Deux belles nudistes dans Hide-out in the Sun (1960), premier film de Doris Wishman (image : www.wrongsideoftheart.com)
Dans les années 80 et 90, Doris Wishman devient culte, tout du moins dans les milieux underground. Le réalisateur John Waters passe même des extraits de ses films dans Serial Mother (1994). C'est la consécration absolue ! Forte de ce regain de popularité, Doris Wishman reprendra la caméra en 2001 à l'âge de 88 ans. Elle signera encore trois films avant de passer de vie à trépas et d'aller vérifier si le paradis est peuplé de nudistes. Sa dernière œuvre a pour titre... hum... Dildo Heaven (2002) (Oh ! My Gode !... en traduction libre)
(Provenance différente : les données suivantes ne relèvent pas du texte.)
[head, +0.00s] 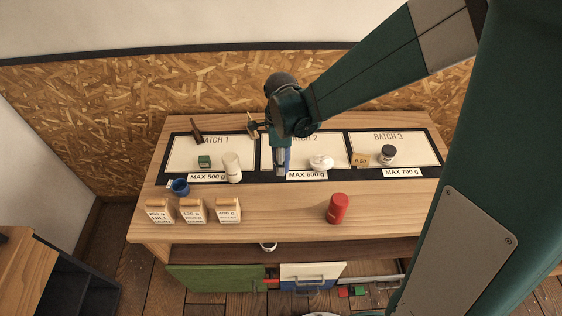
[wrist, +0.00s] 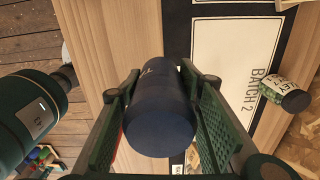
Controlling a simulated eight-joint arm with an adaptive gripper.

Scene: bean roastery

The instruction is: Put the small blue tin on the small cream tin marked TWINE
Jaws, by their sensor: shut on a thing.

Un dernier mot sur le style Wishman : elle filme les seins avec les pieds ! La réalisatrice s'attarde longuement sur des détails n'ayant aucun rapport avec l'histoire ou avec les dialogues en privilégiant les gros plans sur des objets quelconques avec une prédilection pour les godasses et ce qu'il y a dedans. Vous me direz que Bergman et Antonioni font la même chose (cf. les dix premières minutes de Persona ou le dernier quart d'heure de L'éclipse). Chez ces deux maîtres, le montage est toutefois censé donner un arrière-plan philosophique aux images. Mais on ne mange pas de ce pain-là chez Doris Wishman, où les films sont montés en dépit du bon sens.
Reflets de Chesty Morgan sur les lunettes de Doris Wishman
Nous terminerons par une profonde réflexion de la Cinémathèque française sur l'art de Doris Wishman, personnalité qui figure quand même au nombre des "501 réalisateurs" incontournables de la collection Omnibus (entre Richard Brooks et Samuel Fuller).
Nous vous laissons méditer là-dessus : "Triomphes de la débilité ou sommets de la bizarrerie involontaire, les films de Wishman s'appréhendent comme des manifestations inconscientes de cinéma brut. Ils témoignent d'une croyance sans faille dans l'acte de filmer, relayée pour le meilleur et pour le pire par une technique bouffonne. Tant mieux si le résultat déclenche l'incrédulité. Et le fou rire".